• Description of the task
Look below. Copy each line that has "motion" in it.

── Dataset excerpt

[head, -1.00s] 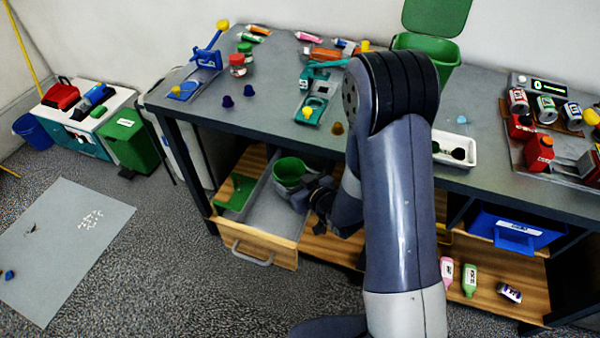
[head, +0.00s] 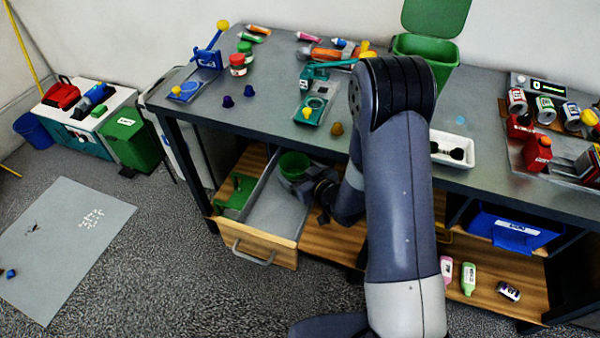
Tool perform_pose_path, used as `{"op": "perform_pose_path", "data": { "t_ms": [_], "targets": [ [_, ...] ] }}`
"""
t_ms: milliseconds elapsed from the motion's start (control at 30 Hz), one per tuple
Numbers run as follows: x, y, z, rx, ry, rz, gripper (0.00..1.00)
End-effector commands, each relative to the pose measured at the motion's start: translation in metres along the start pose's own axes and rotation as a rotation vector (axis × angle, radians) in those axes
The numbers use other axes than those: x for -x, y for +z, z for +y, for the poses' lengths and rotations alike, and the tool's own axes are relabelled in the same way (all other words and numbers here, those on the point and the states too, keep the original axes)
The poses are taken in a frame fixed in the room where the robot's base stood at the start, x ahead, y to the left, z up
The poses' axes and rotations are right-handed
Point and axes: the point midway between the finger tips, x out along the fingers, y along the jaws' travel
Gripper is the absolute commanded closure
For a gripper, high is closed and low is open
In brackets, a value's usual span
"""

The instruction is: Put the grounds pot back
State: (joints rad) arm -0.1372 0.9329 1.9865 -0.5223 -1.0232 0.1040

────

• Solution below
t_ms: milliseconds elapsed from the motion's start (control at 30 Hz), one per tuple
End-effector commands, each relative to the pose measured at the motion's start: translation in metres along the start pose's own axes and rotation as a rotation vector (axis × angle, radians) in those axes

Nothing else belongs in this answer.